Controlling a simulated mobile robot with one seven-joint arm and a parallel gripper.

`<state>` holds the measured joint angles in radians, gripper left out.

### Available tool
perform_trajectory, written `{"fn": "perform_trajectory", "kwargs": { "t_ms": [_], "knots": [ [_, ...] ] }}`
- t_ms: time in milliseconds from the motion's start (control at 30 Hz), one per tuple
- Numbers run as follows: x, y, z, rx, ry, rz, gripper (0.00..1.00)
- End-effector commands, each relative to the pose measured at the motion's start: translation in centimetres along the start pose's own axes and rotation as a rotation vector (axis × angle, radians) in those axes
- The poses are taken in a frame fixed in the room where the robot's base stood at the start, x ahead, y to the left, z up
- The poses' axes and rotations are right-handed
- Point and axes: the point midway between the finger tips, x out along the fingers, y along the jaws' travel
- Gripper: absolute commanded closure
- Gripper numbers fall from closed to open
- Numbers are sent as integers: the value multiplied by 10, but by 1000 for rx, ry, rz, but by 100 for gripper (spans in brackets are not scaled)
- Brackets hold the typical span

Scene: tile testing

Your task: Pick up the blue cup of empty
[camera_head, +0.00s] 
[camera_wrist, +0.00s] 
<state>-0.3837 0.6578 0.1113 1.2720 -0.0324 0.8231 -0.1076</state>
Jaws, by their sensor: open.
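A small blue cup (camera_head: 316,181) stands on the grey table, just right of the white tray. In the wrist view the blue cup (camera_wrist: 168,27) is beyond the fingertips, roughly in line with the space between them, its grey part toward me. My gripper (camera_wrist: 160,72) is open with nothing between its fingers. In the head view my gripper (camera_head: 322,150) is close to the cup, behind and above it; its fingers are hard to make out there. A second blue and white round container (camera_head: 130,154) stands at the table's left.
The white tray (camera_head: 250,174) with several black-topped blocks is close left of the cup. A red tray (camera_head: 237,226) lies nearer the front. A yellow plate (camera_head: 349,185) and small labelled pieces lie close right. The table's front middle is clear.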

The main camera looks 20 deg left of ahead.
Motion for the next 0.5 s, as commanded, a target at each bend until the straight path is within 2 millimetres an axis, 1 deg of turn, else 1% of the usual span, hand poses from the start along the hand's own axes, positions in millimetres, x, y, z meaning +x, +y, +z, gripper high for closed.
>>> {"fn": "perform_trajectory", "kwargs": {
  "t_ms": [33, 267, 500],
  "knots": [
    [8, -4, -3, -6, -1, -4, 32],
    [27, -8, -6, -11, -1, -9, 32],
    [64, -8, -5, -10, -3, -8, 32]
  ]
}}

┄┄┄┄┄┄┄┄┄┄┄┄┄┄┄┄┄┄┄┄

◆ **GOAL OF THE EXERCISE**
Write out the listing's lines exactly, from its first line through the line that contains "- Gripper numbers fall from closed to open", and stop there.

◆ **RESULT OF THIS EXERCISE**
Controlling a simulated mobile robot with one seven-joint arm and a parallel gripper.

`<state>` holds the measured joint angles in radians, gripper left out.

### Available tool
perform_trajectory, written `{"fn": "perform_trajectory", "kwargs": { "t_ms": [_], "knots": [ [_, ...] ] }}`
- t_ms: time in milliseconds from the motion's start (control at 30 Hz), one per tuple
- Numbers run as follows: x, y, z, rx, ry, rz, gripper (0.00..1.00)
- End-effector commands, each relative to the pose measured at the motion's start: translation in centimetres along the start pose's own axes and rotation as a rotation vector (axis × angle, radians) in those axes
- The poses are taken in a frame fixed in the room where the robot's base stood at the start, x ahead, y to the left, z up
- The poses' axes and rotations are right-handed
- Point and axes: the point midway between the finger tips, x out along the fingers, y along the jaws' travel
- Gripper: absolute commanded closure
- Gripper numbers fall from closed to open

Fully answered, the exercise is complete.